Stored items

============================================================

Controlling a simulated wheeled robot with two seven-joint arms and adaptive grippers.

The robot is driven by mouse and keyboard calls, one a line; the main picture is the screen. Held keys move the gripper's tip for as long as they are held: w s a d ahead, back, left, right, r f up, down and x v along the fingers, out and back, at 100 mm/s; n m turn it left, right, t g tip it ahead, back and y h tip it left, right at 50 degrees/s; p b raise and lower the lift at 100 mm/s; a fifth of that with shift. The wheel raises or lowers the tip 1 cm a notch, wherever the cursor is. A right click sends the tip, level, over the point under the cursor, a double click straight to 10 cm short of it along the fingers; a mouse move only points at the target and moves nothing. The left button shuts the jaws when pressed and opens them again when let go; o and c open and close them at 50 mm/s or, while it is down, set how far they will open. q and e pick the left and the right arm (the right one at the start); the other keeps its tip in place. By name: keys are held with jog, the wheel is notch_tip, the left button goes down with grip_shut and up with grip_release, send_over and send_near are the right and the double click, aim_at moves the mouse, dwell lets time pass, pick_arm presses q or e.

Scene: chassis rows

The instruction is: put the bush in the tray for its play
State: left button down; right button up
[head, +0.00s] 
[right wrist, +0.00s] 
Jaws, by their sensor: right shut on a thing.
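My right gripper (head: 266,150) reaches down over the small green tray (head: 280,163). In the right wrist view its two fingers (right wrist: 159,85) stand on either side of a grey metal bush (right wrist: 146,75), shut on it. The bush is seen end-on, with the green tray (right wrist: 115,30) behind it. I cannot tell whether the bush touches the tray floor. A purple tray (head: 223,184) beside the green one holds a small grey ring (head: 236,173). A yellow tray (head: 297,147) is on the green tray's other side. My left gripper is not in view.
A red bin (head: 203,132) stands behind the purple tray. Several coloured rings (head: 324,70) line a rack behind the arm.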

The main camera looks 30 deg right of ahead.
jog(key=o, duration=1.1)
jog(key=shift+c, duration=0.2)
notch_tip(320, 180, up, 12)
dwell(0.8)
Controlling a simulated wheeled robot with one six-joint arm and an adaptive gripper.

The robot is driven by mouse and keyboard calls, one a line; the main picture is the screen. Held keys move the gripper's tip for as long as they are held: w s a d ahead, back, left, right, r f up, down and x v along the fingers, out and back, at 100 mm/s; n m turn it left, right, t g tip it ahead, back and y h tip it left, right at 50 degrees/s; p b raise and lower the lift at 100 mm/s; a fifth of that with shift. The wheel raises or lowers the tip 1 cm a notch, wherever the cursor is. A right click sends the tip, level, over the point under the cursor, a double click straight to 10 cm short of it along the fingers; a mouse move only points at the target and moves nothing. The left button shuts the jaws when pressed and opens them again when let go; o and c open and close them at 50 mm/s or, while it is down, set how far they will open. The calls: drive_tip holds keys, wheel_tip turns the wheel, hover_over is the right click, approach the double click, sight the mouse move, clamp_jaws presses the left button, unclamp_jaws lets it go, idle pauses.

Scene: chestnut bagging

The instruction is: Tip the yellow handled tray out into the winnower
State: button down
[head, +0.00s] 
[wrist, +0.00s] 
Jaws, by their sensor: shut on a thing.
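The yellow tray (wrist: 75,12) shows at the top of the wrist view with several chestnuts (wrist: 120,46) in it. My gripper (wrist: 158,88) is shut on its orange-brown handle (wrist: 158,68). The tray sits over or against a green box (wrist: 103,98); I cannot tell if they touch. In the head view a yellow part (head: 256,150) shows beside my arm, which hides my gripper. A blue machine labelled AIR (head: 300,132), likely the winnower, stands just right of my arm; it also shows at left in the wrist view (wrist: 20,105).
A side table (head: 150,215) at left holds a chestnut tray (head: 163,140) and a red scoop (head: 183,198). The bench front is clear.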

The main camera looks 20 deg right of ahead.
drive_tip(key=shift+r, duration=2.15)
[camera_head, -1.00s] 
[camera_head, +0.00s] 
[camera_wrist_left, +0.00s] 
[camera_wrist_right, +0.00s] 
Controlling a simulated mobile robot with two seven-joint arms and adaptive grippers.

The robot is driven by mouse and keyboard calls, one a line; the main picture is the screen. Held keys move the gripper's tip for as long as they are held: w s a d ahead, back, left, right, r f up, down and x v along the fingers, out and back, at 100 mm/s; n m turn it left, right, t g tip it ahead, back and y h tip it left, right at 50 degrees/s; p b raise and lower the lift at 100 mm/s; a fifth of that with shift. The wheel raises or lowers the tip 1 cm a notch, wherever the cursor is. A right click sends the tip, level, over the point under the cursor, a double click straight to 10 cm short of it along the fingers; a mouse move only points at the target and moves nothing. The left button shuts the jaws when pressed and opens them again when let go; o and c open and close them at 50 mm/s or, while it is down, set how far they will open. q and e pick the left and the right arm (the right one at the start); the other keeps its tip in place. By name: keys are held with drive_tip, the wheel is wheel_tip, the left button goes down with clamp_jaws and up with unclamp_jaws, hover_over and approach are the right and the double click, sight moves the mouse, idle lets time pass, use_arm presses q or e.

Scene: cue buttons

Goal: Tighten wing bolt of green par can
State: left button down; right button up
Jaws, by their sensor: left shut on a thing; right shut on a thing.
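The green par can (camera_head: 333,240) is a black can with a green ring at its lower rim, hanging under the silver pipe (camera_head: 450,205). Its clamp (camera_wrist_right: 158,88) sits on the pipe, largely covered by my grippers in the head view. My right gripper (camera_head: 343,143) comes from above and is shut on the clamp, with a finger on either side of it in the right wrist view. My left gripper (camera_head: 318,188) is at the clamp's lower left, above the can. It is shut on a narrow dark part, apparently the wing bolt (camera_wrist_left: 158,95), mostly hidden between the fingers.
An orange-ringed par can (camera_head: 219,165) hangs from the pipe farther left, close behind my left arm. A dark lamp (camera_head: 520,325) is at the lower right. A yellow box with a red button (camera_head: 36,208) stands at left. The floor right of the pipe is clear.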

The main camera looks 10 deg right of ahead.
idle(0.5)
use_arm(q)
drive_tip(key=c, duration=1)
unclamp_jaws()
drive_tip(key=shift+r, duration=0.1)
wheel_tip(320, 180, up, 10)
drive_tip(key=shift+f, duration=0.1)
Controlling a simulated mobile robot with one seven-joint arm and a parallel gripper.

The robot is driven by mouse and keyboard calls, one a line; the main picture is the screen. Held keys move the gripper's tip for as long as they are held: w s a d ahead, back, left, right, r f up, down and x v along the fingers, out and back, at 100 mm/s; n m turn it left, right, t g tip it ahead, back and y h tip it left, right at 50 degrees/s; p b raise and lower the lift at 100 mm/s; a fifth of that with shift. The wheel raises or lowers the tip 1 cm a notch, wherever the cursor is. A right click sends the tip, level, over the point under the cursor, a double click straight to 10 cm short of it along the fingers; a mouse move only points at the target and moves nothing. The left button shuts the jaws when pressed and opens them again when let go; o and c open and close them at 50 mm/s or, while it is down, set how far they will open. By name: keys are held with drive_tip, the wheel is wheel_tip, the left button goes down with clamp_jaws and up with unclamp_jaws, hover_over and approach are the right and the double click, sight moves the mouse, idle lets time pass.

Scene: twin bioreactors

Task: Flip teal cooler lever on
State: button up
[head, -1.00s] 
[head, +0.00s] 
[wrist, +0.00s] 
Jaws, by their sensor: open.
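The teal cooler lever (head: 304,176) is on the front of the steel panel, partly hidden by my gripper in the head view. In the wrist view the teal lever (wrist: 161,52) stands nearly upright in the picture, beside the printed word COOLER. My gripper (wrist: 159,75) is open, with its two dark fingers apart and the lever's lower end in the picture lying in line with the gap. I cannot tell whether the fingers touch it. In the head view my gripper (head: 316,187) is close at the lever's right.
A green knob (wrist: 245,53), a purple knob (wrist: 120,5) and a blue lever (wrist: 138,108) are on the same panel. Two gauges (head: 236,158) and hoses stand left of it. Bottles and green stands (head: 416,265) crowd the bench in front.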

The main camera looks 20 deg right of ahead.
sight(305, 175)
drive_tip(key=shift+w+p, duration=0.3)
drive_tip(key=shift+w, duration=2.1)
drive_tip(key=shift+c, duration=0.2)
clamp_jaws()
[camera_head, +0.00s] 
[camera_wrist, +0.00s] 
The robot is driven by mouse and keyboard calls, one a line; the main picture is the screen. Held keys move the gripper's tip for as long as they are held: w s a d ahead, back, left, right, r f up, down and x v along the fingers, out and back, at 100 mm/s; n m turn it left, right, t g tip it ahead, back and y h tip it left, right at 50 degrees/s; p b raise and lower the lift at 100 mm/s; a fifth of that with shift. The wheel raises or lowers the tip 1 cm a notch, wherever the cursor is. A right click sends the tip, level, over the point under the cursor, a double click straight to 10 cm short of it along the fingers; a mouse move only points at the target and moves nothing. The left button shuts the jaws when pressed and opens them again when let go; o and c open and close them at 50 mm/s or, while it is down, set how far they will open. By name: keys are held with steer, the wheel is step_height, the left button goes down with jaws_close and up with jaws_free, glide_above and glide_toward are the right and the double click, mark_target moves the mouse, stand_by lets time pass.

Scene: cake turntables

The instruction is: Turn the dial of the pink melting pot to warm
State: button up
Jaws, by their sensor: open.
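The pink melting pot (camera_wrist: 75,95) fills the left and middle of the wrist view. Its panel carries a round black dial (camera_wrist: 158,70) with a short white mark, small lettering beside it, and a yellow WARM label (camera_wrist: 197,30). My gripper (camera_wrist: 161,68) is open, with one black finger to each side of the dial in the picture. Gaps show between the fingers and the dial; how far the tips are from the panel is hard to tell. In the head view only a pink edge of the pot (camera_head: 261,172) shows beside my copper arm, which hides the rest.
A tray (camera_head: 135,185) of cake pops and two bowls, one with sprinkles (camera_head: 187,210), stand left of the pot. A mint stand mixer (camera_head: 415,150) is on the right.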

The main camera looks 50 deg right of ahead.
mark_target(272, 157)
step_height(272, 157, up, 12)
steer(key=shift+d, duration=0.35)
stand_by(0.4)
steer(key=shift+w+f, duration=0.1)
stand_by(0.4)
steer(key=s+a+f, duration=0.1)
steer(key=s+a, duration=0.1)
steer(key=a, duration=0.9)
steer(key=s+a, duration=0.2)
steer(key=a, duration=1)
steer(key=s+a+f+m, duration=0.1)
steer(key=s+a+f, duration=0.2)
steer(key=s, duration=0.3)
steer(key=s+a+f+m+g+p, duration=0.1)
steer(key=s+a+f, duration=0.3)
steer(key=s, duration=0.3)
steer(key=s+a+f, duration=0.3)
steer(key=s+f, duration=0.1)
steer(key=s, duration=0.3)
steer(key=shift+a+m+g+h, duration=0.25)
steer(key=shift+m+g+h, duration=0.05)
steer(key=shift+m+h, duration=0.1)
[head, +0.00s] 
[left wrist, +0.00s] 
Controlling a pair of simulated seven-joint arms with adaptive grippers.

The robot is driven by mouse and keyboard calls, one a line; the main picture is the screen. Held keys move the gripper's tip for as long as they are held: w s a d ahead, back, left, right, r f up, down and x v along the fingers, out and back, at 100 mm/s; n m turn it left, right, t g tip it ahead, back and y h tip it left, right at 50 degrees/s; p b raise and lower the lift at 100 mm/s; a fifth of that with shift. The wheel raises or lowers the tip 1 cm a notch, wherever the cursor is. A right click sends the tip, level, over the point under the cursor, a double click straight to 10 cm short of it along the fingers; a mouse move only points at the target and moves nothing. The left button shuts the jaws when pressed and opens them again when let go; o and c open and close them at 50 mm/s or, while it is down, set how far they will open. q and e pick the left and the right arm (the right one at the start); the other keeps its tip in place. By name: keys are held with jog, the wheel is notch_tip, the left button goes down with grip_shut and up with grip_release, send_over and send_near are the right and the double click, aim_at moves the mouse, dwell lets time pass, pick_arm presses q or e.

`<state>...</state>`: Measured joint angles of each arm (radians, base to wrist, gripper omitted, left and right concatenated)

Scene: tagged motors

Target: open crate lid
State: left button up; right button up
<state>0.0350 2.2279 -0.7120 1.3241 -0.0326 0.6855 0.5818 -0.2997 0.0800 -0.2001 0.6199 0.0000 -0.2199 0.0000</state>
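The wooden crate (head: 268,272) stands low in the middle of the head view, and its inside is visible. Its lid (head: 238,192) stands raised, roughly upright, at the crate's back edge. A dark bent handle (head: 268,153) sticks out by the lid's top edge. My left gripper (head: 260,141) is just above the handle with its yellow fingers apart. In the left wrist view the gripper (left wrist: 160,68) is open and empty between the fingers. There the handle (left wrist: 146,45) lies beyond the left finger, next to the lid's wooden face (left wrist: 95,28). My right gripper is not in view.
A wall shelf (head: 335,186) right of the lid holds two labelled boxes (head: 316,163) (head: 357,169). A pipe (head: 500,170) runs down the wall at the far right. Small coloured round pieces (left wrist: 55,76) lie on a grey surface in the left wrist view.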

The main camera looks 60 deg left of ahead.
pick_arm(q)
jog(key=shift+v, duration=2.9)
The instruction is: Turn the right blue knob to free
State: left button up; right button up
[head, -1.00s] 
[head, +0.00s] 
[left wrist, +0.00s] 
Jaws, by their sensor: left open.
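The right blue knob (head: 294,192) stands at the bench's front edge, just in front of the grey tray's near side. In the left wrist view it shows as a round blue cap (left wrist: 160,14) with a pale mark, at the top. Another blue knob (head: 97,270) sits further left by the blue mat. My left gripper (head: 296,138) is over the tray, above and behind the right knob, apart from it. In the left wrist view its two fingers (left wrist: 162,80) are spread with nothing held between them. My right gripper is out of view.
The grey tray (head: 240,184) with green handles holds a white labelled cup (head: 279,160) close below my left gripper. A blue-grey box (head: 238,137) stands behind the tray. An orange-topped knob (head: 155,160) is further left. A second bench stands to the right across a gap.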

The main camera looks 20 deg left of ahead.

============================================================

* [AIM OF THE EXERCISE]: Gather up, from the records above, each line where the word "mobile" appears.

* [WRITTEN REPLY]:
Controlling a simulated mobile robot with two seven-joint arms and adaptive grippers.
Controlling a simulated mobile robot with one seven-joint arm and a parallel gripper.

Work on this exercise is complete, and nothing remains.